AIM: Will you quote only the lines starting at the one that contains "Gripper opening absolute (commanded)" and ending with the last line of the listing below, inclusive?

SOURCE DATA:

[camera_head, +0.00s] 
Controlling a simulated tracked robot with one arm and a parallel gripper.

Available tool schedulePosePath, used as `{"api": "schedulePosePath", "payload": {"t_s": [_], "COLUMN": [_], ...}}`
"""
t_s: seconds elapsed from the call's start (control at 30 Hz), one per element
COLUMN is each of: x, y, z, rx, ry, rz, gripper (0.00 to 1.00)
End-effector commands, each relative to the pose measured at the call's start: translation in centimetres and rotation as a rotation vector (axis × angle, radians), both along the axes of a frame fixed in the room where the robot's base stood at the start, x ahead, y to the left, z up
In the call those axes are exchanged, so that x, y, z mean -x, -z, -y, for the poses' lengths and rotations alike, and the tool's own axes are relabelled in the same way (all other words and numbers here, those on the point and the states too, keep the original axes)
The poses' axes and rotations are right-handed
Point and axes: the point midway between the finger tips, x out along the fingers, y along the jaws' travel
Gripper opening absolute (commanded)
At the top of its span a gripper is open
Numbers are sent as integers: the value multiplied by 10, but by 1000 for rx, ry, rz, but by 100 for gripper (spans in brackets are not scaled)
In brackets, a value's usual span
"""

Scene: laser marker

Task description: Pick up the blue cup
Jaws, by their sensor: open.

RESPONSE TO THE EXERCISE:
Gripper opening absolute (commanded)
At the top of its span a gripper is open
Numbers are sent as integers: the value multiplied by 10, but by 1000 for rx, ry, rz, but by 100 for gripper (spans in brackets are not scaled)
In brackets, a value's usual span
"""

Scene: laser marker

Task description: Pick up the blue cup
Jaws, by their sensor: open.

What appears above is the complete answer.